■ **What is being asked**: Transcribe all records exactly.

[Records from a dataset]
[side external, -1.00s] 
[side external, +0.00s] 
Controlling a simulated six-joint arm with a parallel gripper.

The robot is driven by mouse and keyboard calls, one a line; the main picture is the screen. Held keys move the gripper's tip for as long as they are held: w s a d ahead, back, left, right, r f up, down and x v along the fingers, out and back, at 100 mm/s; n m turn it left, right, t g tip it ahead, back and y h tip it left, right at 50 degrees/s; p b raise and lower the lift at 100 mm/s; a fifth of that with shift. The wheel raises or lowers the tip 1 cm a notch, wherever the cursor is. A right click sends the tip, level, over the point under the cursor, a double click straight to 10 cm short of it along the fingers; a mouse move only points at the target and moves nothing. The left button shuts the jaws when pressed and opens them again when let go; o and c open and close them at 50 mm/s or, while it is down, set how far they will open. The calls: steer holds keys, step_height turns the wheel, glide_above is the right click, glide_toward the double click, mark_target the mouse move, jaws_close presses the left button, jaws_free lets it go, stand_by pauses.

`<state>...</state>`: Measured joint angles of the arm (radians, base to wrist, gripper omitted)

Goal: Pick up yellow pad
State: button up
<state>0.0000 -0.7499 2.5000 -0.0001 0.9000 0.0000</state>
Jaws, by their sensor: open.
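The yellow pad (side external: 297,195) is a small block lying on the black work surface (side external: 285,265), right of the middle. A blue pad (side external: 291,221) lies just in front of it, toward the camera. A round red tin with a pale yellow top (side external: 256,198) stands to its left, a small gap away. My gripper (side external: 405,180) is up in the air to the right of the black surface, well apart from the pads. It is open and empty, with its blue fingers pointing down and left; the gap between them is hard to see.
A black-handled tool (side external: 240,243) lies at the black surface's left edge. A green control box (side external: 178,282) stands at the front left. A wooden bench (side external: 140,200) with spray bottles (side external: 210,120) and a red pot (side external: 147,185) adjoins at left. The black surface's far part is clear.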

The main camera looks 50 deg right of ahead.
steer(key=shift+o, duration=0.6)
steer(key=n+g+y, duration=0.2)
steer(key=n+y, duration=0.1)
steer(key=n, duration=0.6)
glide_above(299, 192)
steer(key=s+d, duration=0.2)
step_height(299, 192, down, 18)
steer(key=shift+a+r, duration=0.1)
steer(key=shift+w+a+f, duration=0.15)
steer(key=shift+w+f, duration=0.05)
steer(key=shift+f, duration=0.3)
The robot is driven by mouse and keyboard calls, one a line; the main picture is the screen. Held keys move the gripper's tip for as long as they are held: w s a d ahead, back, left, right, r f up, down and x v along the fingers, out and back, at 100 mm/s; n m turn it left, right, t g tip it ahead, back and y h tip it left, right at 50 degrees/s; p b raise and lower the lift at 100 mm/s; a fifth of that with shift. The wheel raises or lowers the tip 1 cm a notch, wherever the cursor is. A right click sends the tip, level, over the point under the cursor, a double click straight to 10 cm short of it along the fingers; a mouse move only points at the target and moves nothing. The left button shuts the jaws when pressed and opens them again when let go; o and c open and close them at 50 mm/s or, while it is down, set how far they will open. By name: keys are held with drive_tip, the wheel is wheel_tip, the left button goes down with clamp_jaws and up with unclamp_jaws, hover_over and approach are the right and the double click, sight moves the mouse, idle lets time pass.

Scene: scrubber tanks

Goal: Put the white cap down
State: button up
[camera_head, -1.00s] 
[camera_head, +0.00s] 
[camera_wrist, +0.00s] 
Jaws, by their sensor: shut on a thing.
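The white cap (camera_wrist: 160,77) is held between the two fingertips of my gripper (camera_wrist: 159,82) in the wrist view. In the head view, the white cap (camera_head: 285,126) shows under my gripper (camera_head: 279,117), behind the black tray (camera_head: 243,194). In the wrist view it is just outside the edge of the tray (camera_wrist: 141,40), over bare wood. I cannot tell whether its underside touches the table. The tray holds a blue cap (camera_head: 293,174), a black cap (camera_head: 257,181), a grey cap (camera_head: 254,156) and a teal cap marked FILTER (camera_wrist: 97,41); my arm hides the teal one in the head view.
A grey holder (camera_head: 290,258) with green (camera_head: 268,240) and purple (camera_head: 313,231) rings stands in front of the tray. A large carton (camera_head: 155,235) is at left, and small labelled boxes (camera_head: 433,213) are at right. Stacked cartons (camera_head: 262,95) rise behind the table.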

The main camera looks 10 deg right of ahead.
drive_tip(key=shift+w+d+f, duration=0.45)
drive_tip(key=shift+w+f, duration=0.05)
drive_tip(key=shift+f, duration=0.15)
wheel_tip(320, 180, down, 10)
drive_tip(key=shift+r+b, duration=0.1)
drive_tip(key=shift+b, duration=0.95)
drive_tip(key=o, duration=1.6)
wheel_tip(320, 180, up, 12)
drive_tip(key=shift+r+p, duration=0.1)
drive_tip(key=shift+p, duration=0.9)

■ **Written response**:
[side external, -1.00s] 
[side external, +0.00s] 
Controlling a simulated six-joint arm with a parallel gripper.

The robot is driven by mouse and keyboard calls, one a line; the main picture is the screen. Held keys move the gripper's tip for as long as they are held: w s a d ahead, back, left, right, r f up, down and x v along the fingers, out and back, at 100 mm/s; n m turn it left, right, t g tip it ahead, back and y h tip it left, right at 50 degrees/s; p b raise and lower the lift at 100 mm/s; a fifth of that with shift. The wheel raises or lowers the tip 1 cm a notch, wherever the cursor is. A right click sends the tip, level, over the point under the cursor, a double click straight to 10 cm short of it along the fingers; a mouse move only points at the target and moves nothing. The left button shuts the jaws when pressed and opens them again when let go; o and c open and close them at 50 mm/s or, while it is down, set how far they will open. The calls: steer holds keys, step_height turns the wheel, glide_above is the right click, glide_toward the double click, mark_target the mouse move, jaws_close presses the left button, jaws_free lets it go, stand_by pauses.

`<state>...</state>`: Measured joint angles of the arm (radians, base to wrist, gripper omitted)

Goal: Pick up yellow pad
State: button up
<state>0.0000 -0.7499 2.5000 -0.0001 0.9000 0.0000</state>
Jaws, by their sensor: open.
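The yellow pad (side external: 297,195) is a small block lying on the black work surface (side external: 285,265), right of the middle. A blue pad (side external: 291,221) lies just in front of it, toward the camera. A round red tin with a pale yellow top (side external: 256,198) stands to its left, a small gap away. My gripper (side external: 405,180) is up in the air to the right of the black surface, well apart from the pads. It is open and empty, with its blue fingers pointing down and left; the gap between them is hard to see.
A black-handled tool (side external: 240,243) lies at the black surface's left edge. A green control box (side external: 178,282) stands at the front left. A wooden bench (side external: 140,200) with spray bottles (side external: 210,120) and a red pot (side external: 147,185) adjoins at left. The black surface's far part is clear.

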The main camera looks 50 deg right of ahead.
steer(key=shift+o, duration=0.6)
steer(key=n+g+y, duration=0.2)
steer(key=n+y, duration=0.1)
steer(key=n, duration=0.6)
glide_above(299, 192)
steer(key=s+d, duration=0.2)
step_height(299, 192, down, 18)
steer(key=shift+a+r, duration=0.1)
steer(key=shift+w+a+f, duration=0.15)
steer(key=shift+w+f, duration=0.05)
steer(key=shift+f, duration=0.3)
The robot is driven by mouse and keyboard calls, one a line; the main picture is the screen. Held keys move the gripper's tip for as long as they are held: w s a d ahead, back, left, right, r f up, down and x v along the fingers, out and back, at 100 mm/s; n m turn it left, right, t g tip it ahead, back and y h tip it left, right at 50 degrees/s; p b raise and lower the lift at 100 mm/s; a fifth of that with shift. The wheel raises or lowers the tip 1 cm a notch, wherever the cursor is. A right click sends the tip, level, over the point under the cursor, a double click straight to 10 cm short of it along the fingers; a mouse move only points at the target and moves nothing. The left button shuts the jaws when pressed and opens them again when let go; o and c open and close them at 50 mm/s or, while it is down, set how far they will open. By name: keys are held with drive_tip, the wheel is wheel_tip, the left button goes down with clamp_jaws and up with unclamp_jaws, hover_over and approach are the right and the double click, sight moves the mouse, idle lets time pass.

Scene: scrubber tanks

Goal: Put the white cap down
State: button up
[camera_head, -1.00s] 
[camera_head, +0.00s] 
[camera_wrist, +0.00s] 
Jaws, by their sensor: shut on a thing.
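The white cap (camera_wrist: 160,77) is held between the two fingertips of my gripper (camera_wrist: 159,82) in the wrist view. In the head view, the white cap (camera_head: 285,126) shows under my gripper (camera_head: 279,117), behind the black tray (camera_head: 243,194). In the wrist view it is just outside the edge of the tray (camera_wrist: 141,40), over bare wood. I cannot tell whether its underside touches the table. The tray holds a blue cap (camera_head: 293,174), a black cap (camera_head: 257,181), a grey cap (camera_head: 254,156) and a teal cap marked FILTER (camera_wrist: 97,41); my arm hides the teal one in the head view.
A grey holder (camera_head: 290,258) with green (camera_head: 268,240) and purple (camera_head: 313,231) rings stands in front of the tray. A large carton (camera_head: 155,235) is at left, and small labelled boxes (camera_head: 433,213) are at right. Stacked cartons (camera_head: 262,95) rise behind the table.

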The main camera looks 10 deg right of ahead.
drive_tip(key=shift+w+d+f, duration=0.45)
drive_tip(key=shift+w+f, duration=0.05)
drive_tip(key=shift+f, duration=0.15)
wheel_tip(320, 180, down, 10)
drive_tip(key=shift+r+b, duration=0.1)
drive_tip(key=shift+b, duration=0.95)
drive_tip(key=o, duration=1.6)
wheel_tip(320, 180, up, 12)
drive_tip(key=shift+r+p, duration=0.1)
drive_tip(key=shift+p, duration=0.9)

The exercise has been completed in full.